3. “Privacy: An Interpretation of the Library Bill of Rights,” Adopted June 19, 2002, by the ALA Council; amended July 1, 2014; June 24, 2019; and June 29, 2025.
4. Martin Hilbert, “The End Justifies the Definition: The Manifold Outlooks on the Digital Divide and Their Practical Usefulness for Policy-Making,” Telecommunications Policy 35, no. 8 (2011): 715−36, https://doi.org/10.1016/j.telpol.2011.06.012.
5. “Economic Barriers to Library Access: An Interpretation of the Library Bill of Rights,” adopted June 30, 1993, by the ALA Council; amended June 25, 2019 under the previous name “Economic Barriers to Information Access”; and June 29, 2025.
6. “Internet Filtering: An Interpretation of the Library Bill of Rights,” adopted June 30, 2015, by the ALA Council; amended June 29, 2025.
7. “If some libraries do not have the capacity to unblock specific Web sites or to disable the filter or if it is shown that an adult user’s election to view constitutionally protected internet material is burdened in some other substantial way, that would be the subject for an as-applied challenge, not the facial challenge made in this case.” United States, et al. v. Am. Library Ass’n, 539 U.S. 194 (2003) (Justice Kennedy, concurring).
8. “Library Privacy Guidelines: Overview and Listing,” https://www.ala.org/advocacy/privacy/guidelines.
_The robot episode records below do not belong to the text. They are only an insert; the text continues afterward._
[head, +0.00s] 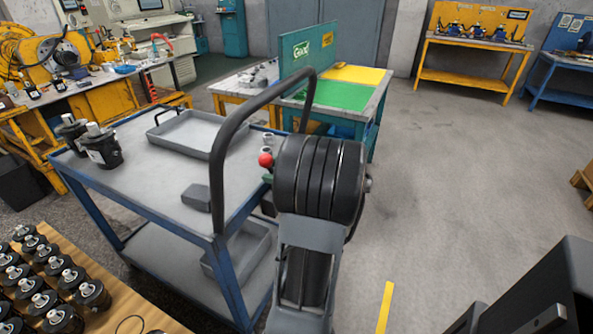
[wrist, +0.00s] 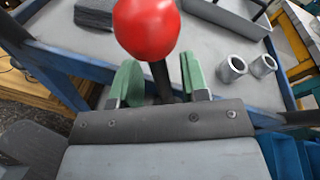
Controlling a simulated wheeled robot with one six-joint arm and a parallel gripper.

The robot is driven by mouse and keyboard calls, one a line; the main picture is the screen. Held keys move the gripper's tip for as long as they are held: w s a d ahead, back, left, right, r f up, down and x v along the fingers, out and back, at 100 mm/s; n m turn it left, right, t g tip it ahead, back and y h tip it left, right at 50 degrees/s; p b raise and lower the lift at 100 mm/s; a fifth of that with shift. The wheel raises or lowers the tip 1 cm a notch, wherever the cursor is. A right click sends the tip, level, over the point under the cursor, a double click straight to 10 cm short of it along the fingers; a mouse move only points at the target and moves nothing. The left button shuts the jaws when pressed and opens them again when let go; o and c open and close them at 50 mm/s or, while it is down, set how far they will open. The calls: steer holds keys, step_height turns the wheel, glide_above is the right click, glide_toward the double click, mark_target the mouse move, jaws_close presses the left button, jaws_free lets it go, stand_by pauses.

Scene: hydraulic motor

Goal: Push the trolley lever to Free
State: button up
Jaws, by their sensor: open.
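The trolley (head: 150,185) has a grey top and a blue frame, with a black curved handle (head: 222,150) at its near end. Its lever is a red ball knob (head: 265,160) on a dark stem, by the trolley's right edge. In the wrist view the red knob (wrist: 147,25) stands above my gripper (wrist: 160,75), and the black stem (wrist: 160,82) runs down between the two green finger pads. The fingers are open, with gaps visible on both sides of the stem. The stem's lower end is hidden by my gripper body. No Free marking is legible.
On the trolley are a grey tray (head: 190,135), black motors (head: 100,148), a small dark block (head: 197,197) and two metal sleeves (wrist: 232,69). A wooden surface with several black parts (head: 45,280) lies at lower left. The floor to the right (head: 455,190) is clear.

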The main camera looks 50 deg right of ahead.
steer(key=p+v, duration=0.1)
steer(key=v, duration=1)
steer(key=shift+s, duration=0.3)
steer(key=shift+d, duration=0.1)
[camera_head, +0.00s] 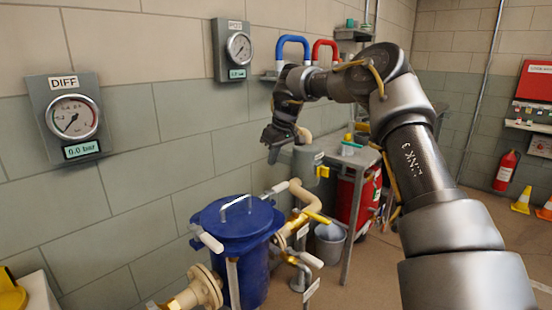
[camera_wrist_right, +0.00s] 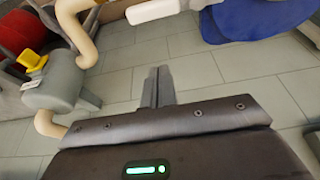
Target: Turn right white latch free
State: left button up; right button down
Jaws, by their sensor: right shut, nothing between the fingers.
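A blue vessel (camera_head: 238,225) with a bare metal handle on its lid stands below my right arm. White latch grips show around it: one on the left (camera_head: 206,238), one at the upper right (camera_head: 274,189) and one at the lower right (camera_head: 312,260). The wrist view shows the blue lid (camera_wrist_right: 262,18) and a white grip (camera_wrist_right: 158,10) at its top edge. My right gripper (camera_head: 272,153) hangs above and beyond the vessel, pointing down. Its fingers (camera_wrist_right: 158,86) are together and empty, apart from every grip. My left gripper is out of view.
A tan pipe and a yellow lever (camera_head: 317,217) are right of the vessel. A grey canister (camera_head: 306,164) stands close to my right gripper. A grey bucket (camera_head: 329,243) and table are behind. Gauges (camera_head: 72,120) hang on the wall. Floor at the right is partly clear.

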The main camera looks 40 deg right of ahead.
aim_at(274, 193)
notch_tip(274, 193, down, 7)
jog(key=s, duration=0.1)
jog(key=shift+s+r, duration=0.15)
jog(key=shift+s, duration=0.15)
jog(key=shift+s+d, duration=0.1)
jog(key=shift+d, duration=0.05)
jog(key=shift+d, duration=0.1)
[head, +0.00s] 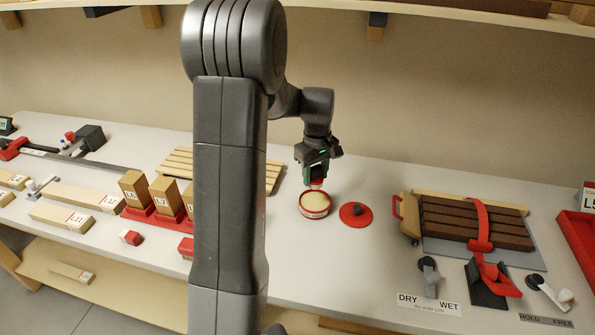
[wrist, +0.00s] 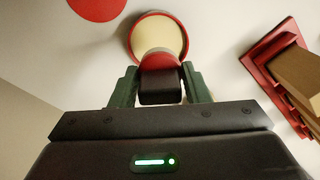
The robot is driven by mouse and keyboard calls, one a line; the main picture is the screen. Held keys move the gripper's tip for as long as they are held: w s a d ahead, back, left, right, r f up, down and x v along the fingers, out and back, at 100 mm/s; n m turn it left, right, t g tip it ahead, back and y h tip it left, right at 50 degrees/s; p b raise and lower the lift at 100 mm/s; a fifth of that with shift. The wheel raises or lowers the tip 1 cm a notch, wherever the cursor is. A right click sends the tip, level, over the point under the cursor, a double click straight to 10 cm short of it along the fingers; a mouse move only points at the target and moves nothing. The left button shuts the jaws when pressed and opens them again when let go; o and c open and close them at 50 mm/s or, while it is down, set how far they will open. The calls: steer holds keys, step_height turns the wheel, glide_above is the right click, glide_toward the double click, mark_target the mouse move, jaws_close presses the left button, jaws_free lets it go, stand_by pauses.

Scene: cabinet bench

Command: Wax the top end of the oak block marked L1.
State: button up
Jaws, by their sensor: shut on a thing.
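My gripper (head: 317,172) is shut on a small black applicator with a red part (wrist: 160,80), held over the near side of the open wax tin (head: 315,205). The round red tin has pale yellow wax in it and also shows in the wrist view (wrist: 133,40). I cannot tell whether the applicator touches the wax. Upright oak blocks stand in a red rack (head: 136,215) at the left; one reads L6 (head: 133,190), one L7 (head: 165,197). A third block (head: 188,203) is partly hidden by my arm, its mark unreadable. I cannot make out L1.
Farther right are strapped brown slats (head: 470,222), levers and a DRY/WET label (head: 428,304). Pale labelled bars (head: 62,217) lie at the left. A slatted wooden rack (head: 200,165) stands behind my arm.

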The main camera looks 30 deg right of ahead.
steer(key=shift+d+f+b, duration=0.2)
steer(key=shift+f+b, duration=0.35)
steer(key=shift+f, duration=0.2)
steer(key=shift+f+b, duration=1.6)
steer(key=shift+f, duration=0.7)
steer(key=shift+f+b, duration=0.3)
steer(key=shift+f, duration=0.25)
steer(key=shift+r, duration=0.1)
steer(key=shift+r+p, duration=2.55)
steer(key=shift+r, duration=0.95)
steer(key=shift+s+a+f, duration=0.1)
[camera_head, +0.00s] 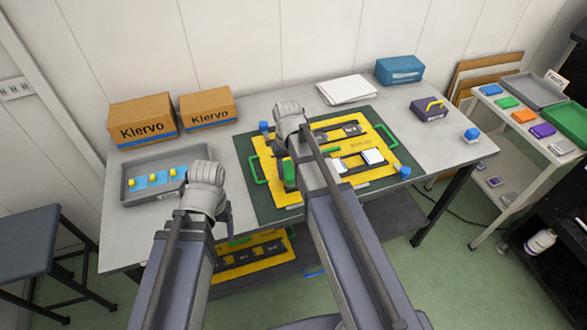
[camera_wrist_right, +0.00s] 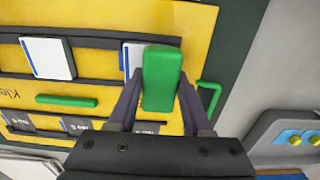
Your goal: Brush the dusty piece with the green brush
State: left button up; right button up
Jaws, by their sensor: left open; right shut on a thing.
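My right gripper (camera_wrist_right: 160,90) is shut on a green block-shaped brush (camera_wrist_right: 162,75), held over the left part of the yellow board (camera_head: 330,180). In the head view the brush (camera_head: 289,174) shows beside my right wrist. The board has dark slots; two white pieces with blue edges, one left (camera_wrist_right: 47,58) and one partly behind the brush (camera_wrist_right: 134,60), show in the right wrist view. I cannot tell which piece is dusty, or whether the brush touches one. My left gripper (camera_head: 215,208) is open near the grey tray's right side; its fingers are mostly hidden.
The grey tray (camera_head: 130,192) holds small yellow-topped blue items. Two Klervo boxes (camera_head: 142,118) stand behind it. White sheets (camera_head: 347,89), a blue box (camera_head: 399,70) and a purple box (camera_head: 428,110) are at the back right. A side cart (camera_head: 520,130) stands right.

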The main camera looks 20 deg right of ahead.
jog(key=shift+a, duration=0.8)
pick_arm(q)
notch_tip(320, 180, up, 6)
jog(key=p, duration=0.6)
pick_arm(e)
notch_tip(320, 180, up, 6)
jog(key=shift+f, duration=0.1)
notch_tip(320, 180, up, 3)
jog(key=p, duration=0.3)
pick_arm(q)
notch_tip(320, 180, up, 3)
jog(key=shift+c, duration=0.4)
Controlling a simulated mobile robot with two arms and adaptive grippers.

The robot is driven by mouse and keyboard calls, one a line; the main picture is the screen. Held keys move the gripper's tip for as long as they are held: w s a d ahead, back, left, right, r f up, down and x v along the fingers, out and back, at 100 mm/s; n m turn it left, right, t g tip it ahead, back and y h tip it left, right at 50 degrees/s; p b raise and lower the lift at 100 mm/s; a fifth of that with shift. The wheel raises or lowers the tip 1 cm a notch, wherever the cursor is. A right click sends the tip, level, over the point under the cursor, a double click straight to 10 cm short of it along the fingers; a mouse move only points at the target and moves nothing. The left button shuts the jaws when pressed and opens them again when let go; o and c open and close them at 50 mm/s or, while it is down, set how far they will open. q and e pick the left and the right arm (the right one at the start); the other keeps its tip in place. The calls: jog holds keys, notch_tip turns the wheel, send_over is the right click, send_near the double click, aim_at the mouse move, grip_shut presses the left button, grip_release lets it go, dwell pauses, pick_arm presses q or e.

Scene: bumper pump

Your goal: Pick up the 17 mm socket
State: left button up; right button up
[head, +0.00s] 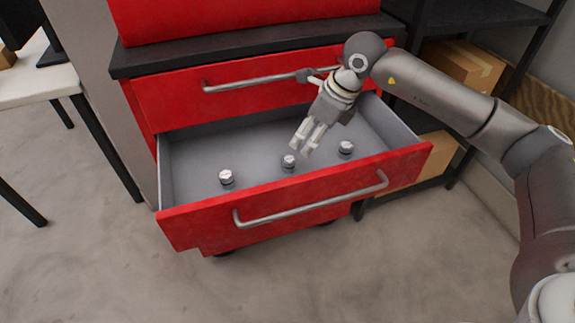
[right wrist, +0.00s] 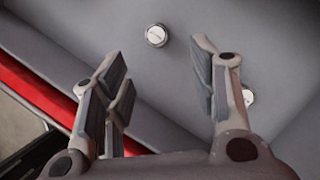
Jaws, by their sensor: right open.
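Three small silver sockets stand apart on the floor of the open drawer: a left one (head: 227,178), a middle one (head: 289,161) and a right one (head: 346,148). Their size marks are too small to read, so I cannot tell which is the 17 mm one. My right gripper (head: 303,147) is open and empty above the drawer, close to the middle socket in the picture. My left gripper is not in view.
The grey-lined drawer has a red front (head: 310,205) with a bar handle (head: 312,203). A shut red drawer (head: 180,100) is above it. A black shelf with cardboard boxes (head: 465,68) stands right, a white table (head: 35,85) left. The drawer floor around the sockets is clear.

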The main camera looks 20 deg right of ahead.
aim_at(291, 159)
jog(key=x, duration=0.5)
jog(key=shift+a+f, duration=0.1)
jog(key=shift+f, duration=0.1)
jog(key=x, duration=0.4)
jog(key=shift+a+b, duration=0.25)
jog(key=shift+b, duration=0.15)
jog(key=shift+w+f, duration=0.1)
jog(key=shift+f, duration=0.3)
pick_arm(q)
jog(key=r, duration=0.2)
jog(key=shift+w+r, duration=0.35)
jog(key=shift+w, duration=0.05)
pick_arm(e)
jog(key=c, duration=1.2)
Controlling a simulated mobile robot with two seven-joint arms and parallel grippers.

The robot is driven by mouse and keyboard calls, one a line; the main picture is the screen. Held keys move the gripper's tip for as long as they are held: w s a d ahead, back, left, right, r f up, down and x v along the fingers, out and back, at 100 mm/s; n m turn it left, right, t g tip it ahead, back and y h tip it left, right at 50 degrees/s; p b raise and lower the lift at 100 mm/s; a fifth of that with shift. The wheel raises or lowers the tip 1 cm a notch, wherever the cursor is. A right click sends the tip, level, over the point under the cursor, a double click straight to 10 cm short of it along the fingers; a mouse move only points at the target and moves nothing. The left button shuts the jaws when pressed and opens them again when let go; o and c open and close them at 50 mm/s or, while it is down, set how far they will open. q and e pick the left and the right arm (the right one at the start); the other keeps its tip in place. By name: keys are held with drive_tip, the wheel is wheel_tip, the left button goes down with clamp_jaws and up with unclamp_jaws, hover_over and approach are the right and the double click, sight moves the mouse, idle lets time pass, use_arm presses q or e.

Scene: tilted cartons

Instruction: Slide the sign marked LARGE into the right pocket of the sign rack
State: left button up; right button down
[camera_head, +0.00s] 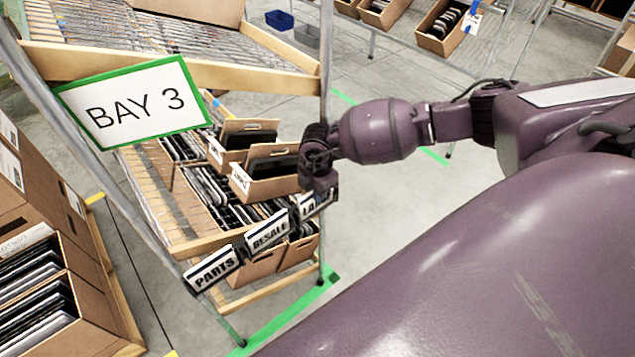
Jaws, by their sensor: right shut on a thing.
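The LARGE sign (313,204) is a small white card with dark letters, partly covered by my right gripper (318,192). The gripper is shut on it, at the right end of a row of signs along the shelf's lower front. The PARTS sign (212,268) stands at the left of the row and the RESALE sign (268,232) in the middle. The rack's pockets are too small and hidden to make out, so I cannot tell whether the LARGE sign's lower edge is inside one. My left gripper is not in view.
The tilted shelf holds cartons (262,184) of dark items just behind the signs. A metal post (325,75) rises close to my right gripper. A green-framed BAY 3 board (135,103) hangs at the left. More cartons (40,250) stand at far left. Floor right of the shelf is clear.

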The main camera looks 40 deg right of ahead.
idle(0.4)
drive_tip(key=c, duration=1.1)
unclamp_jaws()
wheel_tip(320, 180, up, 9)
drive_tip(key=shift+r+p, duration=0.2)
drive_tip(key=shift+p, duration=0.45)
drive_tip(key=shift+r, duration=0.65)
9. “Library Privacy Guidelines for Vendors,” approved June 29, 2015 by the ALA Intellectual Freedom Committee under previous title "Library Privacy Guidelines for E-book Lending and Digital Content Vendors"; revised January 26, 2020.
Adopted January 24, 1996 by the ALA Council; amended January 19, 2005; July 15, 2009 under previous name "Access to Digital Information, Services, and Networks"; June 25, 2019; and May 29, 2025.